Write the listing out again, all of it, word for word.

* * * * * * *

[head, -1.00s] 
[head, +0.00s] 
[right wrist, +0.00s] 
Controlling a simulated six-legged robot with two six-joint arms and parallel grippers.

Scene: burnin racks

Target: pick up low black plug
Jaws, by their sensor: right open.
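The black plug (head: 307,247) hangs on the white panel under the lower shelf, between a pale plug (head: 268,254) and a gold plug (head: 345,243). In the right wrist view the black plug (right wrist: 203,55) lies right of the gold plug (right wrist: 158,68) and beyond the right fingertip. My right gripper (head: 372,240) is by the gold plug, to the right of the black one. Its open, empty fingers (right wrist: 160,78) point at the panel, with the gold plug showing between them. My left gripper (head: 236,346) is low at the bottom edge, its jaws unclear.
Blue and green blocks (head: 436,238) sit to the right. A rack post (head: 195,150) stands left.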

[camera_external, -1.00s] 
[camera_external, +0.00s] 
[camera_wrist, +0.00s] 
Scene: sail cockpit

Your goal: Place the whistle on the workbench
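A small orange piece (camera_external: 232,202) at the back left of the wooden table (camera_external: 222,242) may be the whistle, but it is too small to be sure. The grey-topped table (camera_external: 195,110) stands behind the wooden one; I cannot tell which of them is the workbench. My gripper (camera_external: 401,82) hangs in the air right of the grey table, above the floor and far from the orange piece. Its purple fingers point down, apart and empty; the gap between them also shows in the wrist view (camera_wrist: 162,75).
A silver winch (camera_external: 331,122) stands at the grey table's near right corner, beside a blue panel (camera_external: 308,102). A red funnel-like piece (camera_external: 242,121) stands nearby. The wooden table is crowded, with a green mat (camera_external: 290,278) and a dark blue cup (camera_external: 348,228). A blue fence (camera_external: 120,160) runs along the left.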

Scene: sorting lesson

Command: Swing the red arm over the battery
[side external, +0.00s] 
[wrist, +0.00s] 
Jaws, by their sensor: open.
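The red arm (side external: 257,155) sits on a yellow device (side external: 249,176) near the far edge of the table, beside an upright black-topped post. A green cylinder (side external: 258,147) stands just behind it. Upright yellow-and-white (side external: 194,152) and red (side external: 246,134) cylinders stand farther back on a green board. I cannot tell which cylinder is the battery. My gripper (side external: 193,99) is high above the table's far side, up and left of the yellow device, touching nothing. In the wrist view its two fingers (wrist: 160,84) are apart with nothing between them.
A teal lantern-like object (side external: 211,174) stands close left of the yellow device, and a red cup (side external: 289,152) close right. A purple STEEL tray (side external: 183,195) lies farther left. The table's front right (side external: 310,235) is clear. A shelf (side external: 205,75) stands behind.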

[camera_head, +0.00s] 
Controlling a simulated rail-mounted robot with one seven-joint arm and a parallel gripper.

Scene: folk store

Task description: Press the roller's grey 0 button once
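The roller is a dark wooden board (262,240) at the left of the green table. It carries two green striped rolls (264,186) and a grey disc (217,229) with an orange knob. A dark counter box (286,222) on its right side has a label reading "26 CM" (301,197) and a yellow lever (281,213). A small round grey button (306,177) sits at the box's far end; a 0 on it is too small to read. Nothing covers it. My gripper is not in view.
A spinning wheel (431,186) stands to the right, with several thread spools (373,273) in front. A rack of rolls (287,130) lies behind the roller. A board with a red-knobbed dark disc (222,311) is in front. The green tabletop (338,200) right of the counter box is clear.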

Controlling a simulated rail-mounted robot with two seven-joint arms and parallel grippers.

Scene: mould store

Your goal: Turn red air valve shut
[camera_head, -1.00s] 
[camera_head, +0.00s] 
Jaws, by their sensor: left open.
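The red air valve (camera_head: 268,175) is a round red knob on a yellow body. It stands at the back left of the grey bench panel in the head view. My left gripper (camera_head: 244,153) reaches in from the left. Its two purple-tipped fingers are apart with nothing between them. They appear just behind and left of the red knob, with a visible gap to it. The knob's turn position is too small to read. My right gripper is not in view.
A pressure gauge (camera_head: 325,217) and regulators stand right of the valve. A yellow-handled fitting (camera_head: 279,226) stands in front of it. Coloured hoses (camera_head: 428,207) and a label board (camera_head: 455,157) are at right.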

* * * * * * *

EXPECTED ANSWER:
[head, -1.00s] 
[head, +0.00s] 
[right wrist, +0.00s] 
Controlling a simulated six-legged robot with two six-joint arms and parallel grippers.

Scene: burnin racks

Target: pick up low black plug
Jaws, by their sensor: right open.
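The black plug (head: 307,247) hangs on the white panel under the lower shelf, between a pale plug (head: 268,254) and a gold plug (head: 345,243). In the right wrist view the black plug (right wrist: 203,55) lies right of the gold plug (right wrist: 158,68) and beyond the right fingertip. My right gripper (head: 372,240) is by the gold plug, to the right of the black one. Its open, empty fingers (right wrist: 160,78) point at the panel, with the gold plug showing between them. My left gripper (head: 236,346) is low at the bottom edge, its jaws unclear.
Blue and green blocks (head: 436,238) sit to the right. A rack post (head: 195,150) stands left.

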[camera_external, -1.00s] 
[camera_external, +0.00s] 
[camera_wrist, +0.00s] 
Scene: sail cockpit

Your goal: Place the whistle on the workbench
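A small orange piece (camera_external: 232,202) at the back left of the wooden table (camera_external: 222,242) may be the whistle, but it is too small to be sure. The grey-topped table (camera_external: 195,110) stands behind the wooden one; I cannot tell which of them is the workbench. My gripper (camera_external: 401,82) hangs in the air right of the grey table, above the floor and far from the orange piece. Its purple fingers point down, apart and empty; the gap between them also shows in the wrist view (camera_wrist: 162,75).
A silver winch (camera_external: 331,122) stands at the grey table's near right corner, beside a blue panel (camera_external: 308,102). A red funnel-like piece (camera_external: 242,121) stands nearby. The wooden table is crowded, with a green mat (camera_external: 290,278) and a dark blue cup (camera_external: 348,228). A blue fence (camera_external: 120,160) runs along the left.

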Scene: sorting lesson

Command: Swing the red arm over the battery
[side external, +0.00s] 
[wrist, +0.00s] 
Jaws, by their sensor: open.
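The red arm (side external: 257,155) sits on a yellow device (side external: 249,176) near the far edge of the table, beside an upright black-topped post. A green cylinder (side external: 258,147) stands just behind it. Upright yellow-and-white (side external: 194,152) and red (side external: 246,134) cylinders stand farther back on a green board. I cannot tell which cylinder is the battery. My gripper (side external: 193,99) is high above the table's far side, up and left of the yellow device, touching nothing. In the wrist view its two fingers (wrist: 160,84) are apart with nothing between them.
A teal lantern-like object (side external: 211,174) stands close left of the yellow device, and a red cup (side external: 289,152) close right. A purple STEEL tray (side external: 183,195) lies farther left. The table's front right (side external: 310,235) is clear. A shelf (side external: 205,75) stands behind.

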[camera_head, +0.00s] 
Controlling a simulated rail-mounted robot with one seven-joint arm and a parallel gripper.

Scene: folk store

Task description: Press the roller's grey 0 button once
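The roller is a dark wooden board (262,240) at the left of the green table. It carries two green striped rolls (264,186) and a grey disc (217,229) with an orange knob. A dark counter box (286,222) on its right side has a label reading "26 CM" (301,197) and a yellow lever (281,213). A small round grey button (306,177) sits at the box's far end; a 0 on it is too small to read. Nothing covers it. My gripper is not in view.
A spinning wheel (431,186) stands to the right, with several thread spools (373,273) in front. A rack of rolls (287,130) lies behind the roller. A board with a red-knobbed dark disc (222,311) is in front. The green tabletop (338,200) right of the counter box is clear.

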Controlling a simulated rail-mounted robot with two seven-joint arms and parallel grippers.

Scene: mould store

Your goal: Turn red air valve shut
[camera_head, -1.00s] 
[camera_head, +0.00s] 
Jaws, by their sensor: left open.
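The red air valve (camera_head: 268,175) is a round red knob on a yellow body. It stands at the back left of the grey bench panel in the head view. My left gripper (camera_head: 244,153) reaches in from the left. Its two purple-tipped fingers are apart with nothing between them. They appear just behind and left of the red knob, with a visible gap to it. The knob's turn position is too small to read. My right gripper is not in view.
A pressure gauge (camera_head: 325,217) and regulators stand right of the valve. A yellow-handled fitting (camera_head: 279,226) stands in front of it. Coloured hoses (camera_head: 428,207) and a label board (camera_head: 455,157) are at right.

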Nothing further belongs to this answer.